EMC – Next-Generation VNX – Deduplication

In my previous post on the Next-Generation VNX, I spoke about some of the highlights of the new platform. In this post I’d like to dive a little deeper into the deduplication feature, because I think this stuff is pretty neat. In the interests of transparency, I’m taking a lot of this information from briefings I’ve received from EMC. I haven’t yet had the chance to test this for myself, so, as always, your mileage might vary.

One of the key benefits of deduplication is reduced footprint. Here’s a marketing picture that expresses, via a simple graph, how deduplication can help you do more, with less.


There are 3 basic steps to deduplication:

  1. Discover / Digest;
  2. Sort / Identify; and
  3. Map / Eliminate.

The Discovery phase is basically generating hashes of 8KB blocks using unique digests. It’s then sorted to identify chunk candidates for deduplication. The duplicates are then mapped and the space is freed up. Digests are used as pointers for the unique data chunks.

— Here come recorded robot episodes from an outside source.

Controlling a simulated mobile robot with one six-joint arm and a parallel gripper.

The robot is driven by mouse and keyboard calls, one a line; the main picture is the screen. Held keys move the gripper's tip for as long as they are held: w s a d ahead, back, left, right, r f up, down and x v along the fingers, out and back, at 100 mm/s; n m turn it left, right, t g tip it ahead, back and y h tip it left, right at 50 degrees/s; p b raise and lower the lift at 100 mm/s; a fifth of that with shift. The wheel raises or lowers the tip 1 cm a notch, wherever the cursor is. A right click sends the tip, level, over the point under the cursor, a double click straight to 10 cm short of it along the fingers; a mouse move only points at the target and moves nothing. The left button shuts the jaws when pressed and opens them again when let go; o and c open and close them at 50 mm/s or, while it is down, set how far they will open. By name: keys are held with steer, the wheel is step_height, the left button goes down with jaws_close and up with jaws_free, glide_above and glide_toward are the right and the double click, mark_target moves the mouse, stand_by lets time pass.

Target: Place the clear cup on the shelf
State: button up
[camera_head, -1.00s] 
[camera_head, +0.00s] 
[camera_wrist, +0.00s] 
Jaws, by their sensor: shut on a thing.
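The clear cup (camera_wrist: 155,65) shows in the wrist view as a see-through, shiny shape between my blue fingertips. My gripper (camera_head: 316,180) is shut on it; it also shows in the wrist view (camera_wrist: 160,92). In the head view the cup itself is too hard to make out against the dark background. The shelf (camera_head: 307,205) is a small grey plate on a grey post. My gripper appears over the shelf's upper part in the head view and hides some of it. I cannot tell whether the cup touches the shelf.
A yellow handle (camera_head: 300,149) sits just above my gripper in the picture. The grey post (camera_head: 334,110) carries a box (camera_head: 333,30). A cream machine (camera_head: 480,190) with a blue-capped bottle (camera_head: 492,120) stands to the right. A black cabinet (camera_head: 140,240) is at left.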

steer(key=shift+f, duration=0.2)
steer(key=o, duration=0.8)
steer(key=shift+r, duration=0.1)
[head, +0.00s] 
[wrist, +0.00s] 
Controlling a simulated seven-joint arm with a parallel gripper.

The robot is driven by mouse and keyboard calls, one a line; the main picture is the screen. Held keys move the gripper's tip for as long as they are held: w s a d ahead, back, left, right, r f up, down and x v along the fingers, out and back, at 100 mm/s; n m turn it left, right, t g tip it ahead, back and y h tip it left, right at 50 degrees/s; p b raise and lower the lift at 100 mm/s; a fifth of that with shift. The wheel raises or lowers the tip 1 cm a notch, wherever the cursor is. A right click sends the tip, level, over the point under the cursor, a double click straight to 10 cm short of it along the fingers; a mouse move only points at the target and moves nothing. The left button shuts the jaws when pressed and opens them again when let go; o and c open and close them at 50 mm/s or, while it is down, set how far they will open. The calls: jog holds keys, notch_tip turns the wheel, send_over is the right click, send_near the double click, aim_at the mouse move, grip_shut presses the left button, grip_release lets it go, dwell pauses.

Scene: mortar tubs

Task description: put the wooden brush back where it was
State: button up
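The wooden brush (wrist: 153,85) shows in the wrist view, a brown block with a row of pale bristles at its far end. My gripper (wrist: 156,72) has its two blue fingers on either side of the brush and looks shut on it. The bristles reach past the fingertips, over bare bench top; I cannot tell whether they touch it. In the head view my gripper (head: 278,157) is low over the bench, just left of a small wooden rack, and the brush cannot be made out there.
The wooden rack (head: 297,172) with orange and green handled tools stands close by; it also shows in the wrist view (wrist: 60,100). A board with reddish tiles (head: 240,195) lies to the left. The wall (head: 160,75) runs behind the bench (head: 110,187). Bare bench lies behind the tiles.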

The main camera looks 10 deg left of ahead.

Deduplication can be turned on or off at the LUN level. Pools can contain both deduplicated and “normal” LUNs. Also, note that the total number of LUNs on a system can be deduplicated – there is no separate limit applied to the deduplication technology.

The deduplication properties of a LUN are as follows:

  • Feature State – On or Paused
  • State – Off, Enabling, On, Disabling
  • Status – indicates any problems during enabling or disabling

The deduplication properties of a Pool are as follows:

  • State – Idle (no deduplicated LUNs), Pending (between passes), Running (currently running a dedupe pass) and Paused (pool is paused)
  • Deduplication Rate – High, Medium, Low (Medium is current default)

Note that dedplication can be paused at a system level for all pools.

When deduplication is turned off on a LUN it is migrated out of the deduplication container within the pool. 8 simultaneous migrations per system can occur, and it obviously reduces the consumed space in the deduplication container.

At a high level, deduplication interoperability is there:

  • Works with FAST VP (dedupe LUNs behave as a single entity, when dedupe is turned off it goes back to per-LUN FAST VP settings)
  • Supports Snaps and Clones (VNX Snapshots are lost when enabling or disabling, Reserved LUNs for SnapView Snaps cannot be deduplicated)
  • Support for RP, MV and SAN Copy
  • LUN migration works, although moving between pools means deduplication is lost as it’s pool-based
  • Compression is not supported.

And that’s fixed-block deduplication for the next-generation VNX in a nutshell. When I get my hands on one of these I’ll be running it through some more realistic testing and scenarios.